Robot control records
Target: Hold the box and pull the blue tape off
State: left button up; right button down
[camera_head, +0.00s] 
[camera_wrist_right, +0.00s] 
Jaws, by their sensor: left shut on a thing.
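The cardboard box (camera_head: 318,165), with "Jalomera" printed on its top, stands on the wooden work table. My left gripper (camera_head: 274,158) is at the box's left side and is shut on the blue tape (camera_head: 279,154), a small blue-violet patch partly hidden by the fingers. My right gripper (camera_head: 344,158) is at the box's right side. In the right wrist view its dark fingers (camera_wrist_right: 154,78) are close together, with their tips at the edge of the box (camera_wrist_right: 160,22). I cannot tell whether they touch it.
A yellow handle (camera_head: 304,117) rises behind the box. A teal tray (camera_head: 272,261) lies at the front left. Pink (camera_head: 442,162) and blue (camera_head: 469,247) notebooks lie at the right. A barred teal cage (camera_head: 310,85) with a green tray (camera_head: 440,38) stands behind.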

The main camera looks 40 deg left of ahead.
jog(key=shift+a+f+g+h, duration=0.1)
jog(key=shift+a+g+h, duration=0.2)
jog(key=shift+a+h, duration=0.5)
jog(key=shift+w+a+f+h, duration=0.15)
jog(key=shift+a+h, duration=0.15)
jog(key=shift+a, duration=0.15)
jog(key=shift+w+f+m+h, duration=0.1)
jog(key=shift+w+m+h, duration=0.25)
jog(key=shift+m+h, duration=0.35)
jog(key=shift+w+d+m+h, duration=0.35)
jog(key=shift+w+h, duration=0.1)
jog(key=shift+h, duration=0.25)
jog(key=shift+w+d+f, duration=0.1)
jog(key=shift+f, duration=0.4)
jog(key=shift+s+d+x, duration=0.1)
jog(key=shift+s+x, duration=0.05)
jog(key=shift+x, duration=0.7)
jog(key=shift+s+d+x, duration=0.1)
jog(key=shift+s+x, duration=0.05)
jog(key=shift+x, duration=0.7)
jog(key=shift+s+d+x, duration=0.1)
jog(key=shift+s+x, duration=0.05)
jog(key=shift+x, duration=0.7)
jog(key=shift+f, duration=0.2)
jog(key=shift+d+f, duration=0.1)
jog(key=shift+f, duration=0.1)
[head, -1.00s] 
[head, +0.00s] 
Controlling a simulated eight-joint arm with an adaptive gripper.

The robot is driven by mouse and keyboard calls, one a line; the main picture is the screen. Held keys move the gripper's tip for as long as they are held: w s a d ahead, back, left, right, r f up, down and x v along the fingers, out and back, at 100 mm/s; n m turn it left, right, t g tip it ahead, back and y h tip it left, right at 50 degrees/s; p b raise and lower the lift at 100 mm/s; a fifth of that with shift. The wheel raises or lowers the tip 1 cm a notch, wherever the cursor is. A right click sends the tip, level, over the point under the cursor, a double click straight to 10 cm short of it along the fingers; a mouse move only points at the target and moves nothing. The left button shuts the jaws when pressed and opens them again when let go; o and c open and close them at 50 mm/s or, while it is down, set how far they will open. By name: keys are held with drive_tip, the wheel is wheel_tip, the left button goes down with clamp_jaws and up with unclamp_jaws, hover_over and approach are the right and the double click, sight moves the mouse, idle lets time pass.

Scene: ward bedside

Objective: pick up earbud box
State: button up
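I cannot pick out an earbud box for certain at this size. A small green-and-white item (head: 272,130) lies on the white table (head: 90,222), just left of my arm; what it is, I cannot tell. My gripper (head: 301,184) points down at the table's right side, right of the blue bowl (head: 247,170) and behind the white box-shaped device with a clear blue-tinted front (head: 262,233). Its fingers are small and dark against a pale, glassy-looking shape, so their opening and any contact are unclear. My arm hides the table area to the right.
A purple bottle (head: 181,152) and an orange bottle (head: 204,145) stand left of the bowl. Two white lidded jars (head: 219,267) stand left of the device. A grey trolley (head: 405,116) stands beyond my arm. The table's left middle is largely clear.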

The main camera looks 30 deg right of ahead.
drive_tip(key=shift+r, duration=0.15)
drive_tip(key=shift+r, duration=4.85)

TASK DESCRIPTION - Above are some lines. Repeat exactly, and only, those from the line that has "[head, +0.00s]" through the line that has "Objective: pick up earbud box".

SOLVED PROBLEM -
[head, +0.00s] 
Controlling a simulated eight-joint arm with an adaptive gripper.

The robot is driven by mouse and keyboard calls, one a line; the main picture is the screen. Held keys move the gripper's tip for as long as they are held: w s a d ahead, back, left, right, r f up, down and x v along the fingers, out and back, at 100 mm/s; n m turn it left, right, t g tip it ahead, back and y h tip it left, right at 50 degrees/s; p b raise and lower the lift at 100 mm/s; a fifth of that with shift. The wheel raises or lowers the tip 1 cm a notch, wherever the cursor is. A right click sends the tip, level, over the point under the cursor, a double click straight to 10 cm short of it along the fingers; a mouse move only points at the target and moves nothing. The left button shuts the jaws when pressed and opens them again when let go; o and c open and close them at 50 mm/s or, while it is down, set how far they will open. By name: keys are held with drive_tip, the wheel is wheel_tip, the left button goes down with clamp_jaws and up with unclamp_jaws, hover_over and approach are the right and the double click, sight moves the mouse, idle lets time pass.

Scene: ward bedside

Objective: pick up earbud box

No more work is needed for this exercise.